The fights are reasonably simple, revolving around a single attack and a block/dodge command. The emphasis is on real time action, something that makes the gameplay accessible and shallow in equal measure. New melee attacks unlock as you level up your hero, but these fail to add much depth to the hack and slash affair that is ArcaniA’s combat. You can also pick off enemies from afar using magic or a bow and arrow/crossbow, if you prefer a hands off approach. Whilst this adds some variety to the proceedings, aiming ranged attacks can be a finicky affair, one that is further complicated by ArcaniA’s mostly broken lock on feature. Holding L2 shifts the camera to lock on to your target. Whilst cinematic and visually pleasing, auto-aiming tends to force your arrows to miss more often than not, a frustration exacerbated by the two second delay that occurs between you holding the trigger and the camera actually locking on.
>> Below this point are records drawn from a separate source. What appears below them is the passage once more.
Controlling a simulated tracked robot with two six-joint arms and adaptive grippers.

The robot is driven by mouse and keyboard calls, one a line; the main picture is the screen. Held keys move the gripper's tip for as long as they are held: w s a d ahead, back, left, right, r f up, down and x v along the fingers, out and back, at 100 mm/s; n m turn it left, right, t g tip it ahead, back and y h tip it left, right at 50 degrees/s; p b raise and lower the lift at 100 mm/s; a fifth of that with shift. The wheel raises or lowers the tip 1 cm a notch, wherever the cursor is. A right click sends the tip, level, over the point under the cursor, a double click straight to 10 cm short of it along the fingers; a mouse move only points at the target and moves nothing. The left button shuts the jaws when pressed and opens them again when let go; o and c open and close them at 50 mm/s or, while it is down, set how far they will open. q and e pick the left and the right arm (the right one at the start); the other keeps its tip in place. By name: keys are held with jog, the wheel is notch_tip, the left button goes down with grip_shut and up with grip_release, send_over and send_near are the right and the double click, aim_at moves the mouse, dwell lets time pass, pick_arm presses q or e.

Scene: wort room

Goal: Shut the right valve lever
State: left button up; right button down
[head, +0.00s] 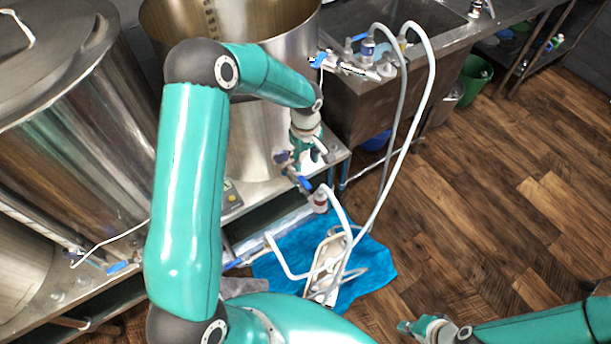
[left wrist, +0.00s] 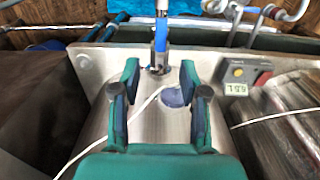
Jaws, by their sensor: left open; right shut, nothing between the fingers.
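The right valve lever (head: 305,183) is blue and sits on the valve at the foot of the open steel kettle (head: 258,130). It looks roughly in line with the valve's outlet. In the left wrist view the blue lever (left wrist: 161,36) lies just beyond the fingertips, near the midline between them. My left gripper (head: 310,150) is just above the valve in the head view. Its fingers (left wrist: 160,82) are spread and empty, apart from the lever. My right gripper (head: 428,328) is at the bottom right, far from the valve, shut and empty.
Another blue lever (head: 117,267) is on the left kettle's valve. A pale hose (head: 420,110) loops from the sink (head: 395,85) towards a pump on a blue mat (head: 378,262). A small display box (left wrist: 238,74) stands beside the valve. The wooden floor at right is clear.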

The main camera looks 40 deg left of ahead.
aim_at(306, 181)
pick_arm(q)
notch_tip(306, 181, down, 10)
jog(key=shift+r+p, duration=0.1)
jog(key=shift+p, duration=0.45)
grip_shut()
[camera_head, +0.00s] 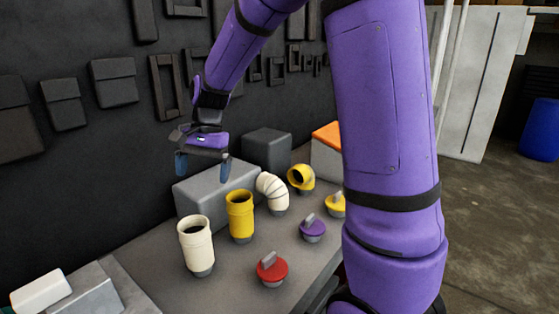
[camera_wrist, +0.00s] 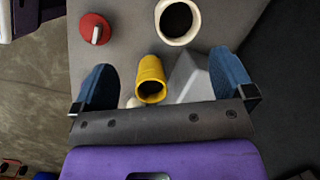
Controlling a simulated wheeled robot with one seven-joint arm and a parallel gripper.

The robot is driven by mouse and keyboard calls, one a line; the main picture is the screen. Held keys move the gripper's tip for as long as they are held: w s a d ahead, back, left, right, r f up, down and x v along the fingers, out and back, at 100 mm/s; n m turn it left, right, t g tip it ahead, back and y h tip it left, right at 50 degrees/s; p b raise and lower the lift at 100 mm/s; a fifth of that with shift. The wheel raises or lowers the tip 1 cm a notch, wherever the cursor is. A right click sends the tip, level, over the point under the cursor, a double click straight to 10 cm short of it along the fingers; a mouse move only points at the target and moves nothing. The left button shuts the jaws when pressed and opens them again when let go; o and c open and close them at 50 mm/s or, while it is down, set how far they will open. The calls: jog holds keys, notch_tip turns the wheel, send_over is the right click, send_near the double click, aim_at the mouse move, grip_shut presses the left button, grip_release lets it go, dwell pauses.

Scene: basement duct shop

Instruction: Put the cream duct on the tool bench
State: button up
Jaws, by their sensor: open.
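A straight cream duct (camera_head: 198,250) stands upright, open end up, at the front left of the group on the grey bench top (camera_head: 225,285). Its round rim shows at the top of the wrist view (camera_wrist: 178,41). A ribbed cream elbow (camera_head: 272,190) stands farther back, right of the yellow duct (camera_head: 240,218). My gripper (camera_head: 203,168) is open and empty, in the air above the large grey block. In the wrist view, the yellow duct (camera_wrist: 150,78) shows between my spread fingers (camera_wrist: 163,85), below them. I cannot tell whether this bench is the tool bench.
A red-capped piece (camera_head: 271,269), a purple-capped piece (camera_head: 312,228) and a yellow elbow (camera_head: 301,178) stand nearby. Grey blocks (camera_head: 213,190) back the row. A dark wall with mounted shapes rises behind. A white-topped piece (camera_head: 41,291) lies at lower left. My arm covers the right end.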

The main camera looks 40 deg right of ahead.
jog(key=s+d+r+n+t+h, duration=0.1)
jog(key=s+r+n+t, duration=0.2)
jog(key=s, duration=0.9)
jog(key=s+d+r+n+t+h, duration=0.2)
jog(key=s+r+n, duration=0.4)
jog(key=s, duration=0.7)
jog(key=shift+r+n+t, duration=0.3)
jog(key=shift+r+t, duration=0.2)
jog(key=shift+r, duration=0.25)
The engine is fast enough to keep combat reasonably exciting, but repetitive enemy designs and a limp levelling system soon turn ArcaniA into a chore. Progression is a classless affair, a design decision that inevitably removes the usual frustration associated with irreversible progression choices. It winds up being a double-edged sword though, stripping the game of a great deal of replay value and customisation. With all skill trees heading in roughly the same direction, even a snappy pace of progression is not enough to keep things particularly interesting.
These combat flaws become even more pronounced in the Fall of Setariff expansion. Without much story to hold it together, the game inevitably falls apart. Though there is some semblance of scenario to the Fall of Setariff, it lacks the build up of the vanilla ArcaniA story, instead just dumping your protagonist into a mess of combat. The first hour of gameplay consists of about five seconds of dialogue hiding amongst endless fight sequences. The fact that you start off with a huge amount of the game’s skills already unlocked further reduces the sense of satisfaction. The lack of dialogue options also makes the minimal scripting even more obvious. It’s a problem that is further highlighted by the presentation of dialogue. It appears in a text box that gives the illusion of dialogue choices and response selection, but the only options you get are continuing a conversation or ending it. Even basic conversation choices would have been more welcome than this hollow excuse for action RPG mediocrity.
The story, levelling and combat are all fairly flat in ArcaniA: The Complete Tale, but the presentation is a more up and down affair. Animations are fairly competent, offering a decent sense of momentum to combat, though jumping looks oddly “floaty.” Weather is a surprisingly impressive visual effect, shifting quickly to rain showers and glorious sunlight randomly. Countering this though are some dastardly draw distances and character models that are, in truth, terrifying. Uncanny barely begins to describe them. Especially the glowing teeth and eyes. Ouch.
For the price, ArcaniA offers a great deal of content, especially with the inclusion of the Fall of Setariff add on. It’s quantity over quality though; by a long way. There are plenty of other action RPGs out there that are more accessible, better presented and offer deeper gameplay than ArcaniA. I’ve been pretty brutal in my appraisal of ArcaniA: The Complete Tale and, whilst it certainly isn’t the worst game out there, it’s a flat and uninspired title that keeps feeling dated and out of sync with modern gaming; a sensation that remains regardless of how many hours you choose to invest.
This game was reviewed on the PlayStation 3.
Easy to pick up, Classless levelling system, Decent animations and weather effects, Oddly engaging scenario, Lots of content
Shallow gameplay, Little regard for pacing, Uncanny character models, Lifeless visual design, Boring dialogue, Fall of Setariff is a poor expansion
The first outing of the Gothic series on PS3 should be a joy but, much like the original ArcaniA, The Complete Tale remains a disappointment in light of the series' history.